Molecular beam epitaxy growth and novel properties of topological insulator films of Bi2Te3 and Bi2Se3

In this talk, we summarize our recent activity in state-of-art molecular beam epitaxy (MBE) growth and characterization of nontrivial surface states of topological insulator films of Bi2Te3 and Bi2Se3 on Si(111) and 6H-SiC(0001) substrates. We studied the growth dynamics and epitaxial relationship under different flux ratios and substrate temperatures, and identified the optimized conditions for stoichiometric and layer-by-layer MBE deposition of both Bi2Te3 and Bi2Se3 films by real time reflection high energy electron diffraction (RHEED). We demonstrate the atomically flat morphology and intrinsic topological property of the resulted films by angle resolved photoemission spectroscopy (ARPES) and scanning tunneling microscopy/spectroscopy (STM/STS).

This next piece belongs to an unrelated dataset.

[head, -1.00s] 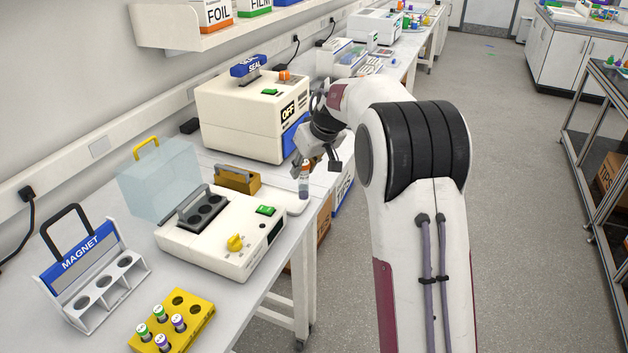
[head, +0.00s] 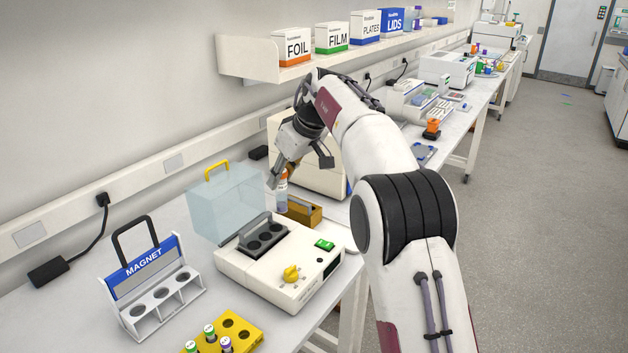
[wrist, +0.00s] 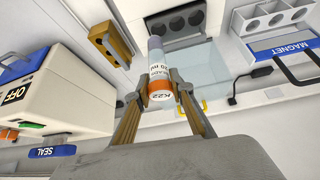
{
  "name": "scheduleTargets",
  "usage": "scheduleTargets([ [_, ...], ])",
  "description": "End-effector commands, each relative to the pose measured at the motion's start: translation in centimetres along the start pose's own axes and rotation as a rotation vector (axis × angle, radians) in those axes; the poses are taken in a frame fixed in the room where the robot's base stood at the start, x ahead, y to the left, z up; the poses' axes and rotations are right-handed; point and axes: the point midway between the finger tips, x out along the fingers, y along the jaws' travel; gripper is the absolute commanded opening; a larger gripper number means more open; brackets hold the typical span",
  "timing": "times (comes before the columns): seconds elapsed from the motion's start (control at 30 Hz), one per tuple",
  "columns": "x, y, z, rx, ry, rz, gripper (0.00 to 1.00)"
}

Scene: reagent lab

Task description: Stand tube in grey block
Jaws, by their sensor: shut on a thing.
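My gripper (head: 279,177) is shut on a tube (head: 282,198) with an orange cap and a grey lower part. The tube hangs about upright in the head view, near the mustard block and behind the white instrument. The dark grey block (head: 264,238) with several round wells and a bar handle is set in the white instrument's top. It also shows in the wrist view (wrist: 172,20), apart from the tube. Its visible wells look empty.
The mustard block (head: 303,212) stands behind the white instrument (head: 300,262). A clear cover (head: 228,200) with a yellow handle stands left of the grey block. The magnet rack (head: 152,290) and a yellow tube rack (head: 245,335) are nearer. A cream sealer (head: 318,172) stands behind.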

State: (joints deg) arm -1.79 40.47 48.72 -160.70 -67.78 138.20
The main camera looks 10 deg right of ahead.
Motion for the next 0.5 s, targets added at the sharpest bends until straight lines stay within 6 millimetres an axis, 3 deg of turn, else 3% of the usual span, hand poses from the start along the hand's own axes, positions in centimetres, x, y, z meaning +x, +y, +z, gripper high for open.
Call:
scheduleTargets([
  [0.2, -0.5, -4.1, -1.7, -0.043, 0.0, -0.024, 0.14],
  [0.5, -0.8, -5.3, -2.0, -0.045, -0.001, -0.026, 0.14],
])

By direct imaging standing waves associated with magnetic and nonmagnetic impurities and steps on Bi2Te3 and Bi2Se3 (111) surfaces, we show that the topological states have a surface nature and are protected by the time reversal symmetry. We also studied the growth of conventional superconductor and magnetic thin films on Bi2Te3 and Bi2Se3. Implication on probing Majorana states and topological magneto-electric effect will be discussed. Work done in collaboration with Xi Chen, Jinfeng Jia, Xucun Ma, Ke He, Lili Wang, Yayu Wang, Xi Dai, Zhong Fang, Xincheng Xie, Shunqing Shen, Qian Niu, Ying Liu, Xiao-Liang Qi, and Shou-Cheng Zhang.